Task material =>

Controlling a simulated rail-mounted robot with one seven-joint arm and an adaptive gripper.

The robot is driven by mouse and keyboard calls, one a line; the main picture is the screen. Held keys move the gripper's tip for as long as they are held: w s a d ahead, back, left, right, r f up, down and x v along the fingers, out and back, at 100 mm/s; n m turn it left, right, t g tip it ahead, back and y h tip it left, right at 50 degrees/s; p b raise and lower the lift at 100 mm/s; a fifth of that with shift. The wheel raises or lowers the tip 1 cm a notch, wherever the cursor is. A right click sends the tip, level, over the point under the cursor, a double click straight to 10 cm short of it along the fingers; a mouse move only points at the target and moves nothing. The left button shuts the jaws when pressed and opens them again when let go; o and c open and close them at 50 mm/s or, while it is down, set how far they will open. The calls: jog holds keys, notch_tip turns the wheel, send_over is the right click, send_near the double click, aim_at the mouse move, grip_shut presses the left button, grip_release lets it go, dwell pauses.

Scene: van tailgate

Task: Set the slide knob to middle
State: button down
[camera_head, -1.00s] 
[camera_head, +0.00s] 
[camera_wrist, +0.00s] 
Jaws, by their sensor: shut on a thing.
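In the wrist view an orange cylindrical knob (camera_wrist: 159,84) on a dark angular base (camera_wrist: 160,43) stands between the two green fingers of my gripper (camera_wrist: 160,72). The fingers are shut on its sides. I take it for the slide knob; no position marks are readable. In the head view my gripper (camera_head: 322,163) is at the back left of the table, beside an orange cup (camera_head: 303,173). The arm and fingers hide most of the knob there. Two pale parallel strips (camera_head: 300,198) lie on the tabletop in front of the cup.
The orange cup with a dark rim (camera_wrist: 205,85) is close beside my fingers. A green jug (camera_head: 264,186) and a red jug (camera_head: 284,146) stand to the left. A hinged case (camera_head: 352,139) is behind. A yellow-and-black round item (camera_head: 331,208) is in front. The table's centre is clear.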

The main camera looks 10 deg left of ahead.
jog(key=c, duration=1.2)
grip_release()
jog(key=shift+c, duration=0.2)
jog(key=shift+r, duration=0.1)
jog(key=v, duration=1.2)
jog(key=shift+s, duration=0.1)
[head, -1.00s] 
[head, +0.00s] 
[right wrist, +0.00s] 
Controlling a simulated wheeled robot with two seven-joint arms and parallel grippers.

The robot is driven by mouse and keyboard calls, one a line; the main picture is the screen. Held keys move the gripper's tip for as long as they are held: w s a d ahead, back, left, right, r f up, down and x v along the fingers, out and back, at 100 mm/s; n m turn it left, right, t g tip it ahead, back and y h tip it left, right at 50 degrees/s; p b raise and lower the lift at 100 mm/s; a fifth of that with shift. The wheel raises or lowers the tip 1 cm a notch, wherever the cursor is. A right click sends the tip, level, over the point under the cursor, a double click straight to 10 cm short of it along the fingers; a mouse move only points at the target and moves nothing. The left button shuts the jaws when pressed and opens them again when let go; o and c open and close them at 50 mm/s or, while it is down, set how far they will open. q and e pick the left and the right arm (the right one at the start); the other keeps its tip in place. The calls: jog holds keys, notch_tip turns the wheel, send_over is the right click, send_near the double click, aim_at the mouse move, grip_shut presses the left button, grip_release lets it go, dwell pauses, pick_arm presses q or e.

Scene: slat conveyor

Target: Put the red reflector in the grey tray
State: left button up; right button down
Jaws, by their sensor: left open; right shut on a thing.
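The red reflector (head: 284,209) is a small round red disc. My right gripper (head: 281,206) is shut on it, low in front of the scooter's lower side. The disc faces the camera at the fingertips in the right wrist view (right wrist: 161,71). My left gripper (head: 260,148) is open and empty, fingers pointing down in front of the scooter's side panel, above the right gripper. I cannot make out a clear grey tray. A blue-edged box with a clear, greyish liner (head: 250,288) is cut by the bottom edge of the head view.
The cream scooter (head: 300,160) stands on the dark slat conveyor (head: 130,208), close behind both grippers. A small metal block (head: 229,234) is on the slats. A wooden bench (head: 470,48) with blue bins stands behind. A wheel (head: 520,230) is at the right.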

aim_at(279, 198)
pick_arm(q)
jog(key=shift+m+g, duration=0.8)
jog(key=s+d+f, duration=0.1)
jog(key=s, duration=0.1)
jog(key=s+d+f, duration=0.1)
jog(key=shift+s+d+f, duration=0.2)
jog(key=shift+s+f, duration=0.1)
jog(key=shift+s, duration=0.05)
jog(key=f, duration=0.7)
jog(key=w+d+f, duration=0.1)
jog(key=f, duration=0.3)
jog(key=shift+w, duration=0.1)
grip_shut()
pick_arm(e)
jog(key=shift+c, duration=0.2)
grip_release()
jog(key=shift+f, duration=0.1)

What you have to do => Write out the entries above word for word.

Exercise response =>
Controlling a simulated rail-mounted robot with one seven-joint arm and an adaptive gripper.

The robot is driven by mouse and keyboard calls, one a line; the main picture is the screen. Held keys move the gripper's tip for as long as they are held: w s a d ahead, back, left, right, r f up, down and x v along the fingers, out and back, at 100 mm/s; n m turn it left, right, t g tip it ahead, back and y h tip it left, right at 50 degrees/s; p b raise and lower the lift at 100 mm/s; a fifth of that with shift. The wheel raises or lowers the tip 1 cm a notch, wherever the cursor is. A right click sends the tip, level, over the point under the cursor, a double click straight to 10 cm short of it along the fingers; a mouse move only points at the target and moves nothing. The left button shuts the jaws when pressed and opens them again when let go; o and c open and close them at 50 mm/s or, while it is down, set how far they will open. The calls: jog holds keys, notch_tip turns the wheel, send_over is the right click, send_near the double click, aim_at the mouse move, grip_shut presses the left button, grip_release lets it go, dwell pauses.

Scene: van tailgate

Task: Set the slide knob to middle
State: button down
[camera_head, -1.00s] 
[camera_head, +0.00s] 
[camera_wrist, +0.00s] 
Jaws, by their sensor: shut on a thing.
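In the wrist view an orange cylindrical knob (camera_wrist: 159,84) on a dark angular base (camera_wrist: 160,43) stands between the two green fingers of my gripper (camera_wrist: 160,72). The fingers are shut on its sides. I take it for the slide knob; no position marks are readable. In the head view my gripper (camera_head: 322,163) is at the back left of the table, beside an orange cup (camera_head: 303,173). The arm and fingers hide most of the knob there. Two pale parallel strips (camera_head: 300,198) lie on the tabletop in front of the cup.
The orange cup with a dark rim (camera_wrist: 205,85) is close beside my fingers. A green jug (camera_head: 264,186) and a red jug (camera_head: 284,146) stand to the left. A hinged case (camera_head: 352,139) is behind. A yellow-and-black round item (camera_head: 331,208) is in front. The table's centre is clear.

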The main camera looks 10 deg left of ahead.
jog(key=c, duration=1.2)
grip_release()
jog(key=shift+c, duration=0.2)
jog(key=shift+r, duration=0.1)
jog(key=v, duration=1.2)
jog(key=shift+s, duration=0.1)
[head, -1.00s] 
[head, +0.00s] 
[right wrist, +0.00s] 
Controlling a simulated wheeled robot with two seven-joint arms and parallel grippers.

The robot is driven by mouse and keyboard calls, one a line; the main picture is the screen. Held keys move the gripper's tip for as long as they are held: w s a d ahead, back, left, right, r f up, down and x v along the fingers, out and back, at 100 mm/s; n m turn it left, right, t g tip it ahead, back and y h tip it left, right at 50 degrees/s; p b raise and lower the lift at 100 mm/s; a fifth of that with shift. The wheel raises or lowers the tip 1 cm a notch, wherever the cursor is. A right click sends the tip, level, over the point under the cursor, a double click straight to 10 cm short of it along the fingers; a mouse move only points at the target and moves nothing. The left button shuts the jaws when pressed and opens them again when let go; o and c open and close them at 50 mm/s or, while it is down, set how far they will open. q and e pick the left and the right arm (the right one at the start); the other keeps its tip in place. The calls: jog holds keys, notch_tip turns the wheel, send_over is the right click, send_near the double click, aim_at the mouse move, grip_shut presses the left button, grip_release lets it go, dwell pauses, pick_arm presses q or e.

Scene: slat conveyor

Target: Put the red reflector in the grey tray
State: left button up; right button down
Jaws, by their sensor: left open; right shut on a thing.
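The red reflector (head: 284,209) is a small round red disc. My right gripper (head: 281,206) is shut on it, low in front of the scooter's lower side. The disc faces the camera at the fingertips in the right wrist view (right wrist: 161,71). My left gripper (head: 260,148) is open and empty, fingers pointing down in front of the scooter's side panel, above the right gripper. I cannot make out a clear grey tray. A blue-edged box with a clear, greyish liner (head: 250,288) is cut by the bottom edge of the head view.
The cream scooter (head: 300,160) stands on the dark slat conveyor (head: 130,208), close behind both grippers. A small metal block (head: 229,234) is on the slats. A wooden bench (head: 470,48) with blue bins stands behind. A wheel (head: 520,230) is at the right.

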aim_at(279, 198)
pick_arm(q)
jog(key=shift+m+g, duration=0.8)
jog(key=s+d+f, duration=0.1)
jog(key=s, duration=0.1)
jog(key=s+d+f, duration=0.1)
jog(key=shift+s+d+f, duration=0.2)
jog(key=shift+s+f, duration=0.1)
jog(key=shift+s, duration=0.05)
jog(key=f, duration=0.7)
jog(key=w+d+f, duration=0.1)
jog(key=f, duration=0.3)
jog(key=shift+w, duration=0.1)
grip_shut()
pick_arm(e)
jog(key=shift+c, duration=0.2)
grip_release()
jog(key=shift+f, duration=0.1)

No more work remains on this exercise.